╔══
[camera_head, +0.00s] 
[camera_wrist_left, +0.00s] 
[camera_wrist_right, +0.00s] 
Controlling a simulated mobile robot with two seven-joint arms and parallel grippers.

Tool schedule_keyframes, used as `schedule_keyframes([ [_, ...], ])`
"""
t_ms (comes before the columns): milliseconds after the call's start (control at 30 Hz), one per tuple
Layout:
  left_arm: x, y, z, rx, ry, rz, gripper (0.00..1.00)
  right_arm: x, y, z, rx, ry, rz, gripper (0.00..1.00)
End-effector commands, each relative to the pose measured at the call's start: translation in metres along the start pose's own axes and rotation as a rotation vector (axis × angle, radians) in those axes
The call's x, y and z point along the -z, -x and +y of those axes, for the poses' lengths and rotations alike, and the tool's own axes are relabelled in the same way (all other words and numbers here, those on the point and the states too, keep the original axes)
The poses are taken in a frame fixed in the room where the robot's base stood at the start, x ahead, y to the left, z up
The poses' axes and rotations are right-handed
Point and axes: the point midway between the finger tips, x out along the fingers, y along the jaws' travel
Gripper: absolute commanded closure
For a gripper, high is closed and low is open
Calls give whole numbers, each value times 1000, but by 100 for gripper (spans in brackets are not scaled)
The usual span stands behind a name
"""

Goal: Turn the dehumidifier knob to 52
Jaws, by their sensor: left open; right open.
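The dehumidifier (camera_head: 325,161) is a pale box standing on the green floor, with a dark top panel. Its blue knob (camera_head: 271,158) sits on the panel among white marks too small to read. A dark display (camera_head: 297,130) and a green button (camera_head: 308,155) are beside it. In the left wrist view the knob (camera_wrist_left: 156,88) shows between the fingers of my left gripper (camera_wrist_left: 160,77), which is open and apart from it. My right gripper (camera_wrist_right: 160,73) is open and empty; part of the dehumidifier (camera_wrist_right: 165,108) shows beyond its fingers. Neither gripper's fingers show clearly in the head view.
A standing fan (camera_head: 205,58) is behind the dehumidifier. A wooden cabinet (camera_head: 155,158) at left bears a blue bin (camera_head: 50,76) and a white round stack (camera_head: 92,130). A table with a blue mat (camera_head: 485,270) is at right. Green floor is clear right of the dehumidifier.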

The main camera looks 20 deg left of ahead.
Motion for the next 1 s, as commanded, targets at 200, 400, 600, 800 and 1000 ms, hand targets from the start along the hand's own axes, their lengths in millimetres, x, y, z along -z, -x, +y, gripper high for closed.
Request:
╚══
EXERCISE DETAILS: All of the data above should be transcribed exactly.

ANSWER TO THIS TASK:
[camera_head, +0.00s] 
[camera_wrist_left, +0.00s] 
[camera_wrist_right, +0.00s] 
Controlling a simulated mobile robot with two seven-joint arms and parallel grippers.

Tool schedule_keyframes, used as `schedule_keyframes([ [_, ...], ])`
"""
t_ms (comes before the columns): milliseconds after the call's start (control at 30 Hz), one per tuple
Layout:
  left_arm: x, y, z, rx, ry, rz, gripper (0.00..1.00)
  right_arm: x, y, z, rx, ry, rz, gripper (0.00..1.00)
End-effector commands, each relative to the pose measured at the call's start: translation in metres along the start pose's own axes and rotation as a rotation vector (axis × angle, radians) in those axes
The call's x, y and z point along the -z, -x and +y of those axes, for the poses' lengths and rotations alike, and the tool's own axes are relabelled in the same way (all other words and numbers here, those on the point and the states too, keep the original axes)
The poses are taken in a frame fixed in the room where the robot's base stood at the start, x ahead, y to the left, z up
The poses' axes and rotations are right-handed
Point and axes: the point midway between the finger tips, x out along the fingers, y along the jaws' travel
Gripper: absolute commanded closure
For a gripper, high is closed and low is open
Calls give whole numbers, each value times 1000, but by 100 for gripper (spans in brackets are not scaled)
The usual span stands behind a name
"""

Goal: Turn the dehumidifier knob to 52
Jaws, by their sensor: left open; right open.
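The dehumidifier (camera_head: 325,161) is a pale box standing on the green floor, with a dark top panel. Its blue knob (camera_head: 271,158) sits on the panel among white marks too small to read. A dark display (camera_head: 297,130) and a green button (camera_head: 308,155) are beside it. In the left wrist view the knob (camera_wrist_left: 156,88) shows between the fingers of my left gripper (camera_wrist_left: 160,77), which is open and apart from it. My right gripper (camera_wrist_right: 160,73) is open and empty; part of the dehumidifier (camera_wrist_right: 165,108) shows beyond its fingers. Neither gripper's fingers show clearly in the head view.
A standing fan (camera_head: 205,58) is behind the dehumidifier. A wooden cabinet (camera_head: 155,158) at left bears a blue bin (camera_head: 50,76) and a white round stack (camera_head: 92,130). A table with a blue mat (camera_head: 485,270) is at right. Green floor is clear right of the dehumidifier.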

The main camera looks 20 deg left of ahead.
Motion for the next 1 s, as commanded, targets at 200, 400, 600, 800 and 1000 ms, hand targets from the start along the hand's own axes, their lengths in millimetres, x, y, z along -z, -x, +y, gripper high for closed.
Request:

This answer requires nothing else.